"""

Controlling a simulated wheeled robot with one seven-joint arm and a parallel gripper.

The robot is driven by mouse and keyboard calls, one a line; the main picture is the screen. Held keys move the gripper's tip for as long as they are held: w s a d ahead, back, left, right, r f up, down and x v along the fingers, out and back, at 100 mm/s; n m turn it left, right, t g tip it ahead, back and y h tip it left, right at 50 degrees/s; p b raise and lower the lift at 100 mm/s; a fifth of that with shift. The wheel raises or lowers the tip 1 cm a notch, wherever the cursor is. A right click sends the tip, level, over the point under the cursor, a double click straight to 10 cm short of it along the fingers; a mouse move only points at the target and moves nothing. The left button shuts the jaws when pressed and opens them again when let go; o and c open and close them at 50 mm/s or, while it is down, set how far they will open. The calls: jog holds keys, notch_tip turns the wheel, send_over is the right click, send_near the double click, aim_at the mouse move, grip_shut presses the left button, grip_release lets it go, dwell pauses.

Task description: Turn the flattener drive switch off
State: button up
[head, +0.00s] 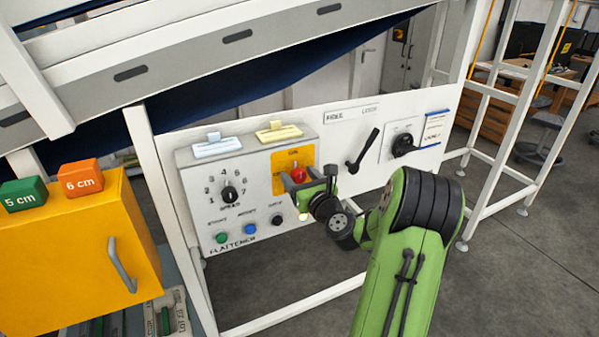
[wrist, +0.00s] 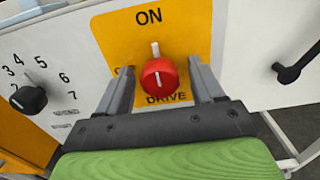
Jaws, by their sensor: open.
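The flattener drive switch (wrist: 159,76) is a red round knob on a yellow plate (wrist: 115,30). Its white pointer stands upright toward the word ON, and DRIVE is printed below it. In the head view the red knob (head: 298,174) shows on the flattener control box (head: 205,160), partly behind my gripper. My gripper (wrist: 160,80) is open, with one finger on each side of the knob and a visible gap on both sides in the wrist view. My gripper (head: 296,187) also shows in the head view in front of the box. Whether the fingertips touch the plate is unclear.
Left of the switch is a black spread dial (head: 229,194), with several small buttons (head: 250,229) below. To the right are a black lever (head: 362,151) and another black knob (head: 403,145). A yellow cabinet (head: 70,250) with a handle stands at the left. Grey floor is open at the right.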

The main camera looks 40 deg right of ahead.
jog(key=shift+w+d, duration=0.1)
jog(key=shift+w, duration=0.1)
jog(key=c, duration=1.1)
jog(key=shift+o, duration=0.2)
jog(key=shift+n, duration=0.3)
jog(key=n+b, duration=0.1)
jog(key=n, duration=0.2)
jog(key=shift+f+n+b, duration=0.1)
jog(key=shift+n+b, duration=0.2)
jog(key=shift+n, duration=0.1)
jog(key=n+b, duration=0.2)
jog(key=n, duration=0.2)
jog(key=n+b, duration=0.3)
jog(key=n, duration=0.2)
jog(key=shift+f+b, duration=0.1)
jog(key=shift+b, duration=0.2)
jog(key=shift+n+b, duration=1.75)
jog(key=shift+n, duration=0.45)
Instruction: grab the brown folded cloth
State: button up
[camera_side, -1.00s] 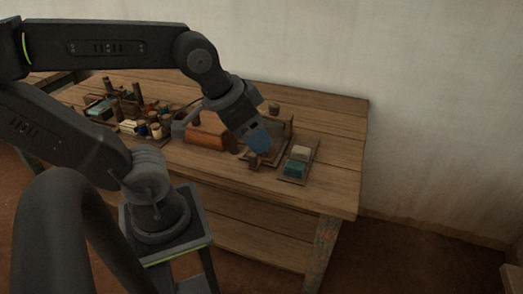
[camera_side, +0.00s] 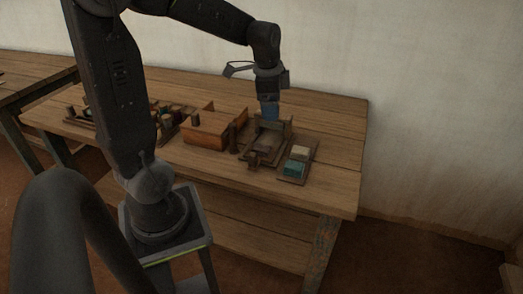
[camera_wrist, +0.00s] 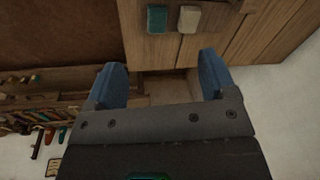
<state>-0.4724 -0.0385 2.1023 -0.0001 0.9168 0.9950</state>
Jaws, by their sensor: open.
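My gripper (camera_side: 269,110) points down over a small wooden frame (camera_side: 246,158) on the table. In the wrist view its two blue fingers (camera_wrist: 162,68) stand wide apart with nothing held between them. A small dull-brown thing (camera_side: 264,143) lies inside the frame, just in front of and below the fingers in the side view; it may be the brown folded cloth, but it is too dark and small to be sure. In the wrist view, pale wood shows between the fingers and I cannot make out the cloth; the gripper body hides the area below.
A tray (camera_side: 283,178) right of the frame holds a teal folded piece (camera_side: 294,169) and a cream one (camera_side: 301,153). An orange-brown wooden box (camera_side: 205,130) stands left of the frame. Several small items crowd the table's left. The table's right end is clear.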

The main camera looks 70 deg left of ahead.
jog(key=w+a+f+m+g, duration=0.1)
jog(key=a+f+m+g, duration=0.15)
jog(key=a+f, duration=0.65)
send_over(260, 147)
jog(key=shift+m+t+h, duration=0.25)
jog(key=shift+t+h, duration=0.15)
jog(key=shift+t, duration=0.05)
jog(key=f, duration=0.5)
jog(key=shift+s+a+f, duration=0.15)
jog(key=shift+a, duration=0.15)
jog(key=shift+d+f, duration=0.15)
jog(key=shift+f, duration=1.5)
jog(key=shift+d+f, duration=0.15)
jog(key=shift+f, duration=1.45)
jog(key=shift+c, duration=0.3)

"""

**EXERCISE DESCRIPTION**
Look over the listing. Pull out every line with the string "robot" in it.

**WRITTEN RESPONSE**
Controlling a simulated wheeled robot with one seven-joint arm and a parallel gripper.
The robot is driven by mouse and keyboard calls, one a line; the main picture is the screen. Held keys move the gripper's tip for as long as they are held: w s a d ahead, back, left, right, r f up, down and x v along the fingers, out and back, at 100 mm/s; n m turn it left, right, t g tip it ahead, back and y h tip it left, right at 50 degrees/s; p b raise and lower the lift at 100 mm/s; a fifth of that with shift. The wheel raises or lowers the tip 1 cm a notch, wherever the cursor is. A right click sends the tip, level, over the point under the cursor, a double click straight to 10 cm short of it along the fingers; a mouse move only points at the target and moves nothing. The left button shuts the jaws when pressed and opens them again when let go; o and c open and close them at 50 mm/s or, while it is down, set how far they will open. The calls: jog holds keys, notch_tip turns the wheel, send_over is the right click, send_near the double click, aim_at the mouse move, grip_shut presses the left button, grip_release lets it go, dwell pauses.

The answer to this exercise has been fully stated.